Description of the task:
Look through the listing for the word "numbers". Copy each line that has it.

* * *

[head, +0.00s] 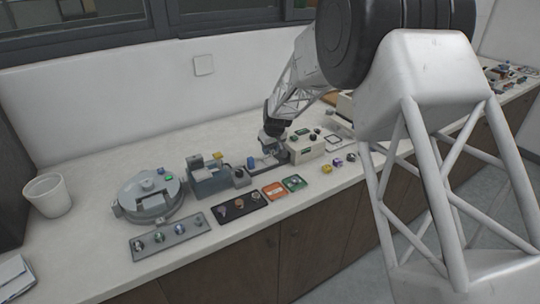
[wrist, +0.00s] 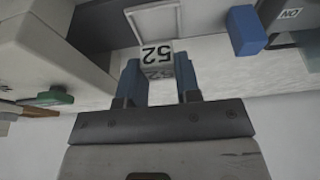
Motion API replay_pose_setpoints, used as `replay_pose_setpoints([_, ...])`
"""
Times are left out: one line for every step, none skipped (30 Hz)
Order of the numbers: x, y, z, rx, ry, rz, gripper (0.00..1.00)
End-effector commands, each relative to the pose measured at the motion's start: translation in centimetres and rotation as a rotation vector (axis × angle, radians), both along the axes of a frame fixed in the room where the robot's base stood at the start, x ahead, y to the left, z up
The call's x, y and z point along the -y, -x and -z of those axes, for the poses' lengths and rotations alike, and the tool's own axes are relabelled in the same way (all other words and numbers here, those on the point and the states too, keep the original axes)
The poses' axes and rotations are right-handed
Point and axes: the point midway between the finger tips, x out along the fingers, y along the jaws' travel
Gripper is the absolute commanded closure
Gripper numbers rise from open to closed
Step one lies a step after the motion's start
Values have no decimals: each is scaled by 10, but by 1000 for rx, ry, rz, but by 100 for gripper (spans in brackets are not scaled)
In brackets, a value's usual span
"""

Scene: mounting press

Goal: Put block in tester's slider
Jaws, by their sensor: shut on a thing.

* * *

Response to this task:
Order of the numbers: x, y, z, rx, ry, rz, gripper (0.00..1.00)
The call's x, y and z point along the -y, -x and -z of those axes, for the poses' lengths and rotations alike, and the tool's own axes are relabelled in the same way (all other words and numbers here, those on the point and the states too, keep the original axes)
Gripper numbers rise from open to closed

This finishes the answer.